El pedagogista dominaba muy bien su oficio. Al menos era lo que suponía la gente. Desde tarde en su adolescencia había emprendido la interesante y  caótica aventura de leer las grandes obras de la literatura universal; pero la ausencia en su memoria, de nimios e ínfimos elementos del orbe sapiente lo estaba limitando notoriamente. Al ingresar al instituto había planeado asirse a la cultura. De la local y la universal. Pero su  propia rutina y, al mismo tiempo, su amplia y notoria ausencia de elementales hábitos literarios, terminó por otorgar la victoria a las amenazas tormentosas del grueso lomo del Quijote”.

Los relatos de Roa Ogando están llenos de su propia vida: no parece haber una actitud de sus personajes, una escena, un gesto o una expresión, que no parezca haber vivido directa o indirectamente por Roa Ogando.

Entre lectores complejos, el fingimiento “realista” simplemente aburre porque cualquier ficción de realidad real, por ejemplo un asesinato concreto y específico con su parafernalia legal y penal, es mucho más rica que la ficción de la “realidad”  ficticia. Para el lector complejo no hay relato aceptable sin un punto de partida radicalmente crítico, sin un convenio de farsa. Al lector enterado sólo se satisface con una honesta farsa, la cual, al mostrar la  transitoriedad de los valores oficialmente circulantes (es decir, su falsedad), restaura el crédito general en los valores inexistentes. De ese modo se alimenta la máquina productora de valores transitorios y se funda nada sobre la nada.

Si la vida entera y la realidad cotidiana aparecen aquí como una agotadora frustración, de la formación del sujeto de la escritura y la afirmación de la incertidumbre que vivimos hoy día, se busca refugio en la renuncia del modelo prometeico de ser de la escritura  a través de la ambigüedad, la risa y el humor. Verbigracia:

“En su velatorio. Un día después. Ante la ausencia de todos. Allí estaba él. El defensor del pueblo. Querido por muchos y odiado por pocos. El Padre Santo. Bajo negra y abotonada sotana, mientras entre rezos fingidos, le susurraba al difunto: “Si volvieras a nacer, te mandaría de nuevo al infierno; por insensato, coño”.

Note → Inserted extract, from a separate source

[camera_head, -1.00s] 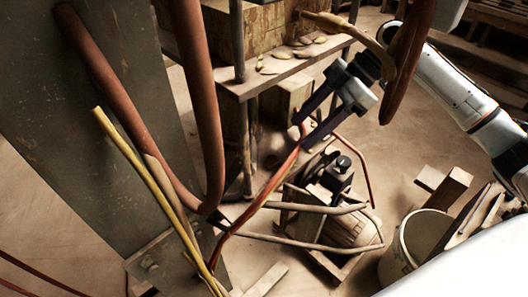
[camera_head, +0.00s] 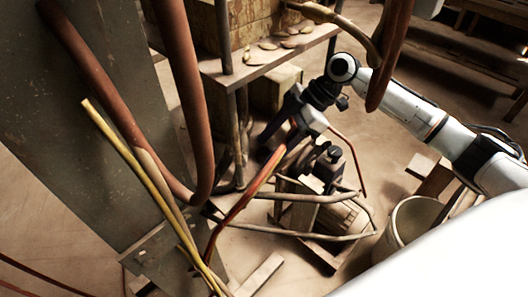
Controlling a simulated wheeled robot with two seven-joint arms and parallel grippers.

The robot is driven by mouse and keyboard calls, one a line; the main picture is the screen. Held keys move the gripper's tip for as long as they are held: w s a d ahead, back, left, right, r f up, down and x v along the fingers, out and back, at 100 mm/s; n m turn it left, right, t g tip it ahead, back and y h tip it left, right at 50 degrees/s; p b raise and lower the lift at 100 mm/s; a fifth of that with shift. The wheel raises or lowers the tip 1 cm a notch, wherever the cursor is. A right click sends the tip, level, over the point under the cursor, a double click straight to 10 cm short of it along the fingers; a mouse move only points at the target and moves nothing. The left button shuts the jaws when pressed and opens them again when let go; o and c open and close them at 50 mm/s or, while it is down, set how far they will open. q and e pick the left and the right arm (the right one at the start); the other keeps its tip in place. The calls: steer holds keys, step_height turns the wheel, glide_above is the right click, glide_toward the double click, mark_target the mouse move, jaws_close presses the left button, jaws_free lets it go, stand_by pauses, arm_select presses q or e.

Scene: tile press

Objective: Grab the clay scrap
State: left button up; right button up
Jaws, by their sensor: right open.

Si la libertad y la autonomía parecen imposibles, se busca la esclavitud para liberarse del insoportable peso de la desilusionada responsabilidad moral. Se trata de no ser nadie, de ser una cosa, un objeto, un nada, para liberarse del irrealizable deber moral de ser un yo.

Existe también en estos relatos otra estrategia, la de quien no padece la ausencia de la vida—de una vida que nunca es, sino que está siempre por llegar—y trata de prolongar esta espera de la vida, en la esperanza de que no llegue nunca, porque cree que, si llegara, comportaría algo trágicamente destructivo, que la espera y el aplazamiento difieren y alejan.

Para Gerardo Roa Ogando la escritura es como el ácido; no pretende edificar, sino corroer, demoler, volver polvo cuanto toca. Técnica textual: aquí la ironía de Roa Ogando adquiere su más alto grado de eficacia. No sólo porque ha encontrado el referente más apropiado, más dispuesto a dejarse ironizar (la aciaga realidad dominicana), sino porque la realidad a través de la ironía se diversifica y alcanza a volverse un dispositivo narrativo.